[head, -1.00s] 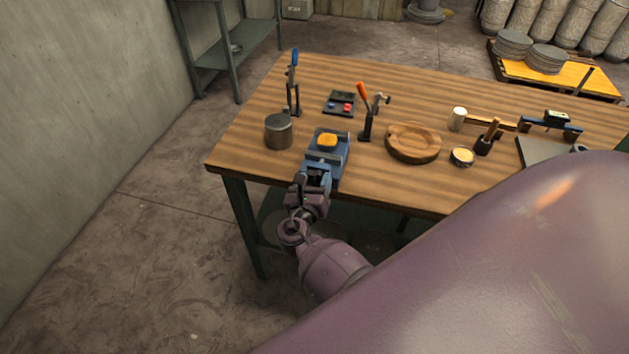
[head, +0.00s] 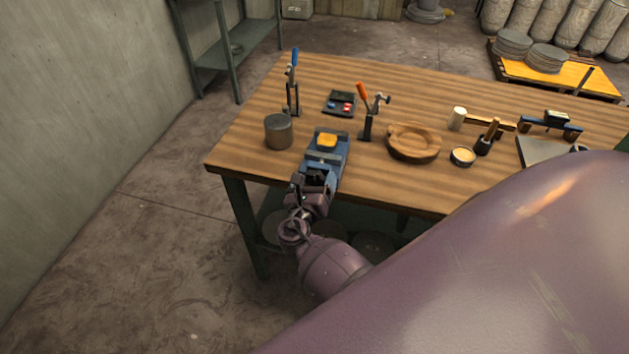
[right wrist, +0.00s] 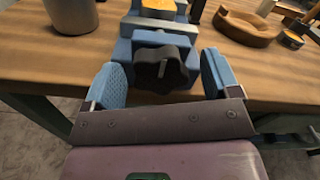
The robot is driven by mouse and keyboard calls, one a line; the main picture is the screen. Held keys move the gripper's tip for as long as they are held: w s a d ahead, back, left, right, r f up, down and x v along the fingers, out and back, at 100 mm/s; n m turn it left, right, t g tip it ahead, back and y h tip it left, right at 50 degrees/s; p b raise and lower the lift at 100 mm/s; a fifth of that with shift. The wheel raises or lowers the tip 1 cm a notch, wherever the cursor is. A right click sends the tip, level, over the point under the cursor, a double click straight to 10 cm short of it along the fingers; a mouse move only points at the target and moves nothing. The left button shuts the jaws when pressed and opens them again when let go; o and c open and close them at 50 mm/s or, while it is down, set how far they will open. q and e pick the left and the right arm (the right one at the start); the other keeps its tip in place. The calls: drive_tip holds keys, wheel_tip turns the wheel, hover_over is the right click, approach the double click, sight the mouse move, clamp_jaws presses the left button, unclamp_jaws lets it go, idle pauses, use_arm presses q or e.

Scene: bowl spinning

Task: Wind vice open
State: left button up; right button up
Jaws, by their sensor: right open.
····················
The material above holds pictures; copy everything else in it exactly.

# THE ANSWER
[head, -1.00s] 
[head, +0.00s] 
[right wrist, +0.00s] 
The robot is driven by mouse and keyboard calls, one a line; the main picture is the screen. Held keys move the gripper's tip for as long as they are held: w s a d ahead, back, left, right, r f up, down and x v along the fingers, out and back, at 100 mm/s; n m turn it left, right, t g tip it ahead, back and y h tip it left, right at 50 degrees/s; p b raise and lower the lift at 100 mm/s; a fifth of that with shift. The wheel raises or lowers the tip 1 cm a notch, wherever the cursor is. A right click sends the tip, level, over the point under the cursor, a double click straight to 10 cm short of it along the fingers; a mouse move only points at the target and moves nothing. The left button shuts the jaws when pressed and opens them again when let go; o and c open and close them at 50 mm/s or, while it is down, set how far they will open. q and e pick the left and the right arm (the right one at the start); the other keeps its tip in place. The calls: drive_tip holds keys, wheel_tip turns the wheel, hover_over is the right click, approach the double click, sight the mouse move, clamp_jaws presses the left button, unclamp_jaws lets it go, idle pauses, use_arm presses q or e.

Scene: bowl spinning

Task: Wind vice open
State: left button up; right button up
Jaws, by their sensor: right open.

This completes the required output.